++++ DATA PROVIDED
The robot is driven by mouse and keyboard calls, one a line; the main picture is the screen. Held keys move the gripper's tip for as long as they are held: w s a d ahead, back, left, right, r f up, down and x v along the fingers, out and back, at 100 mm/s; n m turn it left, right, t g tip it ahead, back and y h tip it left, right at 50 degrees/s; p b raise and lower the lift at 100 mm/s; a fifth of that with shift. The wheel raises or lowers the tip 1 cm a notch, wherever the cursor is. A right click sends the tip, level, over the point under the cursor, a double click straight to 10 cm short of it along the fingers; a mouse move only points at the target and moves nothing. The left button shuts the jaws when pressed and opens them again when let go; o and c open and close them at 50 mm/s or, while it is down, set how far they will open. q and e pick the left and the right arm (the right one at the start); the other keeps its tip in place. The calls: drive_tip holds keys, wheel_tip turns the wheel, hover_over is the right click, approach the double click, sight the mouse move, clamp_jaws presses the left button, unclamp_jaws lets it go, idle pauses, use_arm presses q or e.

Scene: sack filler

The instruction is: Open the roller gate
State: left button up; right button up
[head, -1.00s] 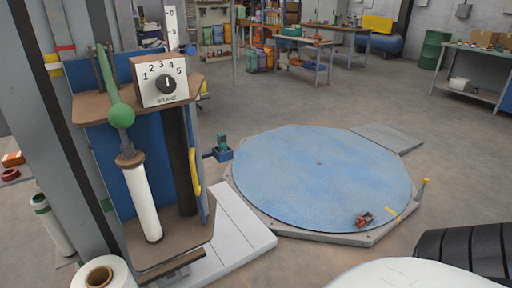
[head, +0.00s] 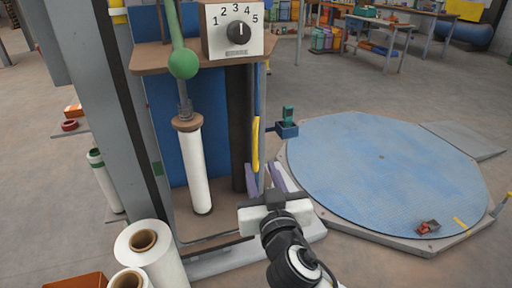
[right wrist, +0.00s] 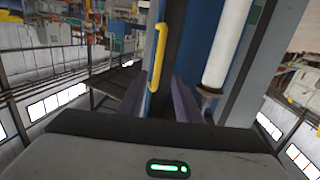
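A yellow upright handle (head: 255,145) is on the carriage's right side, on a narrow blue edge that looks like the roller gate (head: 262,95). My right gripper (head: 264,180) is open, its two purple fingers apart, just below and in front of the handle. In the right wrist view the handle (right wrist: 159,57) appears between the fingers, beyond their tips; no contact shows. My left gripper is not in view.
A dial box (head: 235,32) and a green ball knob (head: 183,63) sit above the roll. The grey mast (head: 95,110) stands left. Spare film rolls (head: 150,250) stand at lower left.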

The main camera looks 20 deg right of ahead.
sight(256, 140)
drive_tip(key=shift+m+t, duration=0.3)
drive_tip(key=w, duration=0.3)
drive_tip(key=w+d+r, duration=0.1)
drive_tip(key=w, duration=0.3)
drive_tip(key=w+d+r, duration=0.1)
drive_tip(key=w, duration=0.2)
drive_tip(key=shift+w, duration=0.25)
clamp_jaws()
++++++++
* **WHAT TO PRODUCE**: Restate the whole listing above exactly, please, omitting every image.

* **ANSWER IN FULL**:
The robot is driven by mouse and keyboard calls, one a line; the main picture is the screen. Held keys move the gripper's tip for as long as they are held: w s a d ahead, back, left, right, r f up, down and x v along the fingers, out and back, at 100 mm/s; n m turn it left, right, t g tip it ahead, back and y h tip it left, right at 50 degrees/s; p b raise and lower the lift at 100 mm/s; a fifth of that with shift. The wheel raises or lowers the tip 1 cm a notch, wherever the cursor is. A right click sends the tip, level, over the point under the cursor, a double click straight to 10 cm short of it along the fingers; a mouse move only points at the target and moves nothing. The left button shuts the jaws when pressed and opens them again when let go; o and c open and close them at 50 mm/s or, while it is down, set how far they will open. q and e pick the left and the right arm (the right one at the start); the other keeps its tip in place. The calls: drive_tip holds keys, wheel_tip turns the wheel, hover_over is the right click, approach the double click, sight the mouse move, clamp_jaws presses the left button, unclamp_jaws lets it go, idle pauses, use_arm presses q or e.

Scene: sack filler

The instruction is: Open the roller gate
State: left button up; right button up
[head, -1.00s] 
[head, +0.00s] 
[right wrist, +0.00s] 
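A yellow upright handle (head: 255,145) is on the carriage's right side, on a narrow blue edge that looks like the roller gate (head: 262,95). My right gripper (head: 264,180) is open, its two purple fingers apart, just below and in front of the handle. In the right wrist view the handle (right wrist: 159,57) appears between the fingers, beyond their tips; no contact shows. My left gripper is not in view.
A dial box (head: 235,32) and a green ball knob (head: 183,63) sit above the roll. The grey mast (head: 95,110) stands left. Spare film rolls (head: 150,250) stand at lower left.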

The main camera looks 20 deg right of ahead.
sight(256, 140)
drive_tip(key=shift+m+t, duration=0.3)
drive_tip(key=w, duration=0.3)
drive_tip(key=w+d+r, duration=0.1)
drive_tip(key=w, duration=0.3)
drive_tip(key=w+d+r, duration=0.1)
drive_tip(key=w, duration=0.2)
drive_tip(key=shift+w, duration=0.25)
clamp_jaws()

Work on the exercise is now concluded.